Problem requirements -> What is needed is the run of lines from the one containing "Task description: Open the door" through the one containing "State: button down", echoed exactly, with both ends kept and nothing added.

Rows about robot tasks:

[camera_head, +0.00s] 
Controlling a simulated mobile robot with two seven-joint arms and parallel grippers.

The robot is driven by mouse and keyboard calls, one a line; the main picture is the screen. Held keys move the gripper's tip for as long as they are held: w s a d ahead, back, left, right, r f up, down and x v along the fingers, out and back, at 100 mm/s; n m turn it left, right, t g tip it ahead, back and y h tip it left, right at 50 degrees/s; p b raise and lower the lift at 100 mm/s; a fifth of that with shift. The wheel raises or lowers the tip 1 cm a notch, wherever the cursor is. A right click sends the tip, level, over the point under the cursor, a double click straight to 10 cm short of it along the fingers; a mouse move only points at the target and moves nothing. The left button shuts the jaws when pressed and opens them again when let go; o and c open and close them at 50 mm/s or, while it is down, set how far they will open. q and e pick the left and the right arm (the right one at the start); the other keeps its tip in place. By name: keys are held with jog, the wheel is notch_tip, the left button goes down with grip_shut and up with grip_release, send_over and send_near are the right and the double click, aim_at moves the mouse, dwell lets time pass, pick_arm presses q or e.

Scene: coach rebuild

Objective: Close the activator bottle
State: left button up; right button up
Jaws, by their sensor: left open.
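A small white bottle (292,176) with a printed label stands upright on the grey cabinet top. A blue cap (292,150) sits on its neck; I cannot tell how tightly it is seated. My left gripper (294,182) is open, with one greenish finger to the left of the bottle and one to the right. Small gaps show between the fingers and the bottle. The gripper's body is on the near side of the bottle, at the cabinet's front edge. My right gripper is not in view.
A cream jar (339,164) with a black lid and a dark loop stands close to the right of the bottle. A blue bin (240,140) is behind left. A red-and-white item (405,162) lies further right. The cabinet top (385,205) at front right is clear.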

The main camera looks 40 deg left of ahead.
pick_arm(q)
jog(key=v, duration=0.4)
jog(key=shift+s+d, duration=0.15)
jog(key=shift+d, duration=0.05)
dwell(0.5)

--

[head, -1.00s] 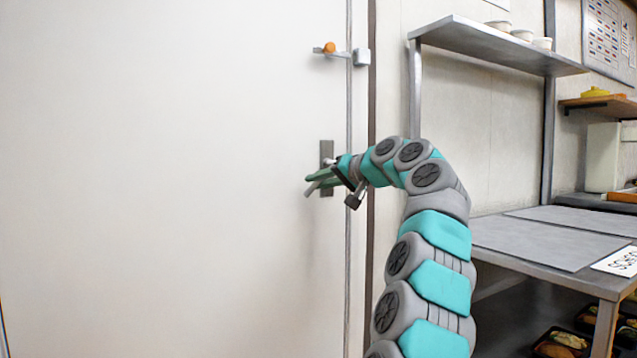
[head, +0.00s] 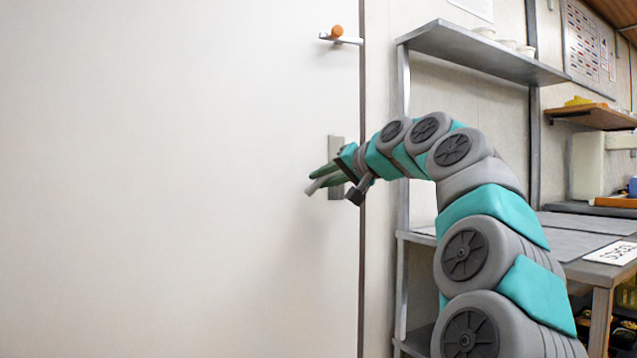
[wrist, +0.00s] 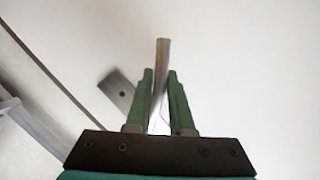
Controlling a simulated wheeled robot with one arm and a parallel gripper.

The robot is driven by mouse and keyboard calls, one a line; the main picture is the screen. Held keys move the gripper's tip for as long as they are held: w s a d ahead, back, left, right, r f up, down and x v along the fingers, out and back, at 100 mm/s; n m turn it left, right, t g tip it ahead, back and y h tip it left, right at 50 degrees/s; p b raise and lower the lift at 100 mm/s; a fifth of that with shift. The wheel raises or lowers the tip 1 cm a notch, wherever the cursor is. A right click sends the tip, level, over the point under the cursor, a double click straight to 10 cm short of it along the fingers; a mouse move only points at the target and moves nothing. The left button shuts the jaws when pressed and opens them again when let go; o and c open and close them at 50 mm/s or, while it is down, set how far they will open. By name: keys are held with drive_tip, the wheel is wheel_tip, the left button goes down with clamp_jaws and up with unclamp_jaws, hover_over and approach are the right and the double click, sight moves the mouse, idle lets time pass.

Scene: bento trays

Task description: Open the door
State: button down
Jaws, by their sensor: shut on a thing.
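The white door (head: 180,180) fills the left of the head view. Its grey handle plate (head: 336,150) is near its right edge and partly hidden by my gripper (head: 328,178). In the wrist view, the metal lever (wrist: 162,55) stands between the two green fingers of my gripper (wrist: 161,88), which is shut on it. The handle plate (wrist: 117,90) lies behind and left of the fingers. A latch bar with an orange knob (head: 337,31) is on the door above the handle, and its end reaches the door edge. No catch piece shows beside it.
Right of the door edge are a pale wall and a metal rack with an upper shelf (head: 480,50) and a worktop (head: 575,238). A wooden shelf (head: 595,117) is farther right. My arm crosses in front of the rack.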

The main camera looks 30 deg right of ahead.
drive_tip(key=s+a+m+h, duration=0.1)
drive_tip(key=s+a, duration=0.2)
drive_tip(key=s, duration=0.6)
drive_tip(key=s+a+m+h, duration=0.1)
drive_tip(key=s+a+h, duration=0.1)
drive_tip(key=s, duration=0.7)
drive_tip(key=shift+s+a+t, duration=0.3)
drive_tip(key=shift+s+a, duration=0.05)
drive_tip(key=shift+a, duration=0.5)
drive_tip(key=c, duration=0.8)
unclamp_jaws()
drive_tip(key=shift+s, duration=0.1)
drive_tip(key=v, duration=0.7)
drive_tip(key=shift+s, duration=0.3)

Exercise response ->
Task description: Open the door
State: button down

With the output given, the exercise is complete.